Exercise directions: Gather all lines with the word "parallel" in them.
— start —
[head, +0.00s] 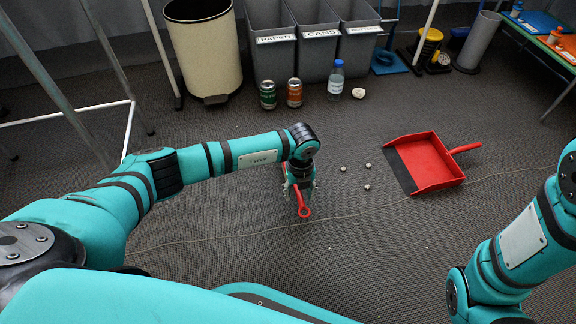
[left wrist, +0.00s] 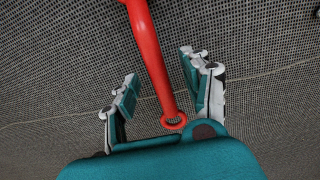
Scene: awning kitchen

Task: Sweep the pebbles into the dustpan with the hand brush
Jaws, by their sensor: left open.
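A red handle with a ring at its end, seemingly the hand brush (head: 303,208), is at my left gripper (head: 300,186) in the head view. In the left wrist view the red handle (left wrist: 148,45) passes between the two open fingers of my left gripper (left wrist: 160,90), with a gap on each side. The brush's bristles are hidden. Several small pale pebbles (head: 367,187) lie on the floor to the right of the gripper. The red dustpan (head: 432,165) lies further right, its dark lip facing the pebbles. My right arm shows at the right edge; its gripper is out of view.
A green can (head: 268,95), an orange can (head: 294,92), a water bottle (head: 336,80) and a crumpled pale lump (head: 358,93) stand before the grey bins (head: 318,50). A cream bin (head: 204,50) stands back left. The floor around the pebbles is clear.

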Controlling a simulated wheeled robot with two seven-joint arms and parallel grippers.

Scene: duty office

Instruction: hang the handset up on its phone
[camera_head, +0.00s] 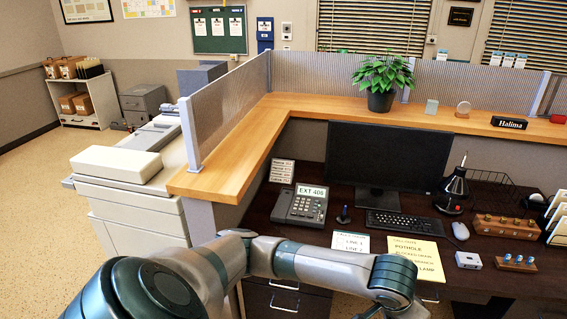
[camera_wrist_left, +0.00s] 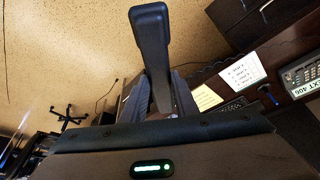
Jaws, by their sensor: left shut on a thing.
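The desk phone (camera_head: 301,205) stands on the dark desk, with a lit display reading EXT 406 and a keypad. Its left side shows no handset lying on it. In the left wrist view part of the phone (camera_wrist_left: 303,77) shows at the right edge. A dark handset (camera_wrist_left: 150,32) is held in my left gripper (camera_wrist_left: 163,98), with one end sticking out beyond the fingers. The fingers are shut on its lower part, and its other end is hidden. The handset is apart from the phone. In the head view my left arm crosses the bottom, its gripper out of sight. My right gripper is not in view.
A wooden counter (camera_head: 245,150) with a clear panel borders the desk at left. Open floor (camera_wrist_left: 60,40) lies below the handset.

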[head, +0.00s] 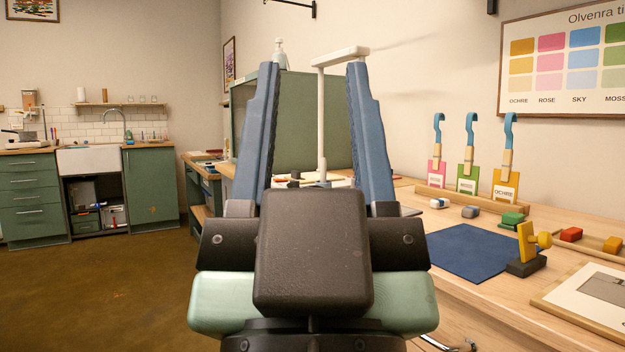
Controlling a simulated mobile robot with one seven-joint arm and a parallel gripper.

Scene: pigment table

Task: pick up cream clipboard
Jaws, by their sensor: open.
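I cannot pick out a cream clipboard for certain. A pale board (557,297) with a white sheet and a grey rectangle on it lies at the table's lower right, cut off by the picture's edge; I cannot tell whether it is the clipboard. My gripper (313,68) is raised in the middle of the head view, its two blue fingers wide apart and nothing held between them. It is well to the left of the board. My gripper and wrist hide part of the table behind them.
A dark blue mat (468,252) lies on the wooden table (455,301). A white post (321,120) shows between my fingers. Floor at left is clear.

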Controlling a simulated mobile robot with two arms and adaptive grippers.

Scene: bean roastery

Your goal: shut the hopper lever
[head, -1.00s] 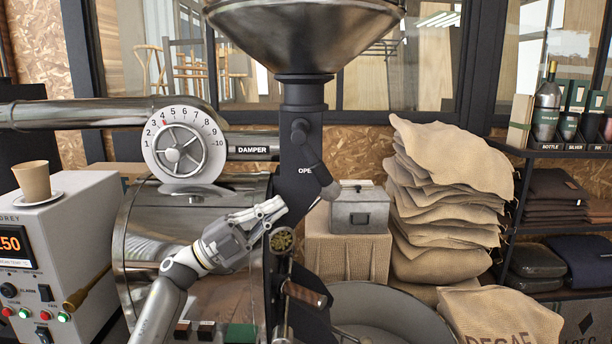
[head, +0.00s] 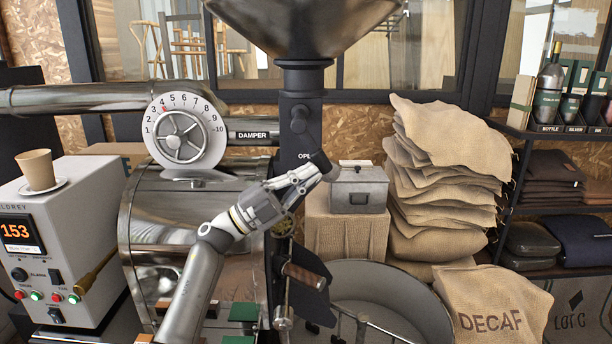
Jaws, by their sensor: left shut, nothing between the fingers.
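The hopper lever is black and sits on the dark column under the steel hopper (head: 305,22). Its pivot (head: 299,119) is on the column front, and its thick grip end (head: 322,162) sits lower right, covering part of the "OPEN" label (head: 304,156). My left gripper (head: 318,174) is shut and empty. Its fingertips are at the underside of the grip end; whether they touch it I cannot tell. My right gripper is not in view.
A grey metal box (head: 359,190) on a burlap-covered block stands just right of the lever. The damper dial (head: 180,135) and roaster drum are to the left. Stacked sacks (head: 440,170) and the round cooling tray (head: 385,275) lie to the right.
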— end —
Reply to the task:
Controlling a simulated wheeled robot with two seven-joint arms and parallel grippers.
Controlling a simulated mobile robot with one seven-joint arm and a parallel gripper.

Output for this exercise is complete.